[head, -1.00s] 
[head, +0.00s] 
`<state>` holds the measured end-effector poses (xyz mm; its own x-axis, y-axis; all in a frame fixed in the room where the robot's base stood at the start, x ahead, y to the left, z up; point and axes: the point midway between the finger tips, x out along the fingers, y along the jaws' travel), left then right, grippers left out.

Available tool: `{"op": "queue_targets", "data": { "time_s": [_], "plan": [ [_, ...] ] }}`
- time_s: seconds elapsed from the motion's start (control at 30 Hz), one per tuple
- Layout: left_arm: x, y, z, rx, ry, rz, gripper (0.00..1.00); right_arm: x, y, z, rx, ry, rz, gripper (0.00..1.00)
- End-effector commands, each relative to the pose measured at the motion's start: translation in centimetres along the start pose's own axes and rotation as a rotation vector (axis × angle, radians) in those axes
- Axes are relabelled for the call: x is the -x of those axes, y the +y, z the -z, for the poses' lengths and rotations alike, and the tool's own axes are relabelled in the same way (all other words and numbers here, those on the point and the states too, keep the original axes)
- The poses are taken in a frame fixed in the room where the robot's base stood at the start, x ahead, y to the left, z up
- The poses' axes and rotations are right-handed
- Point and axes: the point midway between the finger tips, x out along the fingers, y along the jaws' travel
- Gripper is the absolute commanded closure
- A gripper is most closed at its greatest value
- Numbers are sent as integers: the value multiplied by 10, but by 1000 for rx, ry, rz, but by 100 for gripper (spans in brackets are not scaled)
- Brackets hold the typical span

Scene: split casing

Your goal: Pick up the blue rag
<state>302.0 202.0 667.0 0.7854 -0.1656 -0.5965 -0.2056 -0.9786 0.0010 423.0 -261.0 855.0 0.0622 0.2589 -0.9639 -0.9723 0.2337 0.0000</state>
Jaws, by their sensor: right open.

- - - - - - -

Problem to work on:
Tally the lines above containing "tips". Answer with the count only.

The response:
2